Most people — audiophile or not — want to listen to better audio. It’s the reason for the boom in multiroom wireless speakers, like Sonos’s offerings, which also pair their hi-fi sound with a simple-to-use app. Even automakers are getting on board, with the ever-increasing ubiquity specialized hi-fi systems in cars.
With headphones, people want high-fidelity sound, but the field often gets prohibitively pricey. The best hi-fi over-ear headphones range from $350 to $1,500, and quality in-ear offerings fall into similar margins. Why bother when you can get good headphones at a much lower price? (You can’t get that G-Wagon on the cheap, you know.)
Echobox, a California-based audio company, wants to make hi-fi headphones more affordable. After a successful Indiegogo campaign in 2015, the company is launching three in-ear hi-fi headphones, priced between $100 and $300, in June 2017. The brand’s headphone drivers utilize a material called “PEEK” — short for polyetheretherketone, a high-tensile polymer — that can be cut extremely thin and still handle a lot of power, according to Sam McKinney, CCO at Echobox. The drivers are also housed in titanium chambers. “What you end up with,” says McKinney, “is a very tiny single dynamic driver with a soundstage that is really closer to an over-ear headphone that’s fifteen to twenty times its size.”
The promise of Echobox headphones is accurate sound with powerful bass and clear mids and highs. In the $100 to $300 range, it’s common for popular headphones, like Beats, to produce distorted audio with heavy bass. “What [customers] are getting with our earphones is very accurate and seriously powerful presentation of the bass,” McKinney explains. “And we’re bringing back those highs and mids, so they can hear everything else that they’ve been missing.”
“We are the anti-Beats.” – Sam McKinney, CCO at Echobox
Echobox makes three different hi-fi in-ear headphones, all designed with the same size 9.2mm PEEK diaphragm, but each is tuned differently.

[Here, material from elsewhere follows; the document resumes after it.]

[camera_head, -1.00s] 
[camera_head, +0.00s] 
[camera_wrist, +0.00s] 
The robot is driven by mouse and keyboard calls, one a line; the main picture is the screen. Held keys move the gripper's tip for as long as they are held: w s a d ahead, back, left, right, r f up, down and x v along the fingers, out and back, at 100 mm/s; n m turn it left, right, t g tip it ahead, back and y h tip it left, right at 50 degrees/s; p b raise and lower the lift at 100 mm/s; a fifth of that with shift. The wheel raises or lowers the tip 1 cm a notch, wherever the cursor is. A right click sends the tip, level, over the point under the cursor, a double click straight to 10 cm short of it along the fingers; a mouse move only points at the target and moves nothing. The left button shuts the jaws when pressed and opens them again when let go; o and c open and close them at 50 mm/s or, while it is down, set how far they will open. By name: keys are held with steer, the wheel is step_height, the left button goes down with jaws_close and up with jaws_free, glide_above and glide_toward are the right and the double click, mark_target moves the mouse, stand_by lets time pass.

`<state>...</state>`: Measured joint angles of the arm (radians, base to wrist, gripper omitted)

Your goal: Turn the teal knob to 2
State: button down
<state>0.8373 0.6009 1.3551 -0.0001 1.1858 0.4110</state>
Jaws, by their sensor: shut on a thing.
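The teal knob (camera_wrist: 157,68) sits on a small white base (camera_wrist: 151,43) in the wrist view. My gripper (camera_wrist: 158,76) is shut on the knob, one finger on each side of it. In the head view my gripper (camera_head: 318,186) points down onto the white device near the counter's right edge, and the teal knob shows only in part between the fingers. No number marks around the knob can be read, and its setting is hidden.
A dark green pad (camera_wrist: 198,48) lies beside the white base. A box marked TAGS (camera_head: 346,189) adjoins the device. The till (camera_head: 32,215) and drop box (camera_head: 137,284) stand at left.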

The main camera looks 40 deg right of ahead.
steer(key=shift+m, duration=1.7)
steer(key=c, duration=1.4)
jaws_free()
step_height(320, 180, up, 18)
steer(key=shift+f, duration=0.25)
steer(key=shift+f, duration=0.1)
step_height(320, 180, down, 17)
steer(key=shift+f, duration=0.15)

The Traveler ($99) is the entry-level model and the Finder ($159), the next step up, unlocks more of the highs and mids with its longer resonance chamber. The Nomad ($299) has an internal venting system that allows it to create the biggest soundstage of the trio; its cables can also be swapped out for sound customization. (For example, McKinney paired his Nomads with $1500 custom cables from Effect Audio.) Both the Finder and Nomad come with filter rings — named Echobox’s Acoustic Filter Tuning (AFT) system — so listeners can fine tune the sound, filtering more bass or treble.
Echobox also has its hand in audio player production with the Explorer ($600), a portable hi-fi audio player that converts digital files (including FLAC, WAV and MP3) into analog signals. And despite looking like a flask — a design choice meant for the player to better fit in pants pockets (which it admittedly does) — the Explorer costs significantly less than similar devices like Astell & Kern’s AK380 and SP1000 (both of which cost $3,500). The Explorer also houses a more powerful amplifier at 300mw/channel, more than almost every other portable hi-fi player on the market.
Like the headphones, the Explorer is designed to make hi-fi more accessible. It runs on a simple iteration of Android 6.0 and comes pre-loaded with Tidal and USB Audio Player PRO. Apps like Spotify have to be sideloaded — open the web browser, type in Spotify APK in Google and download it — because the Google Play Store isn’t included on the device. One caveat, which hardcore audiophiles might not like, is that the Explorer doesn’t support native DSD (Direct Stream Digital). It does, however, do software DSD Playback, which McKinney explains will “convert the DSD file into a PCM format at 24bit/192khz resolution, maintaining an exceptionally high-resolution format and allowing DSD enthusiasts to enjoy their DSD library on the Explorer.”
The entry-level hi-fi listener likely won’t pair the Explorer, Nomad headphones and Tidal for the best audio quality; that gets pricey. McKinney promises that when paired with an iPhone and Spotify, even the low-end Traveler headphones will demonstrate a “night and day” difference from similarly priced competition, providing a gateway to the full hi-fi setup.
“We are the anti-Beats,” McKinney says. “What we stand for as a company is to bring people back to the essence of sound, and unfortunately people have been tricked into thinking that one- to three-hundred-dollar headphones with a really strong brand name behind them, like Beats or maybe even Bose, are the best things out there. But they’re not — simply put, they’re just not, they don’t even hold a candle to some of the things on the market for high-fidelity audio.”
The Finder headphones are available now. The Nomad and Traveler headphones, and the Explorer hi-fi player, will be available on June 19 at select hi-fi stores. All can be ordered online.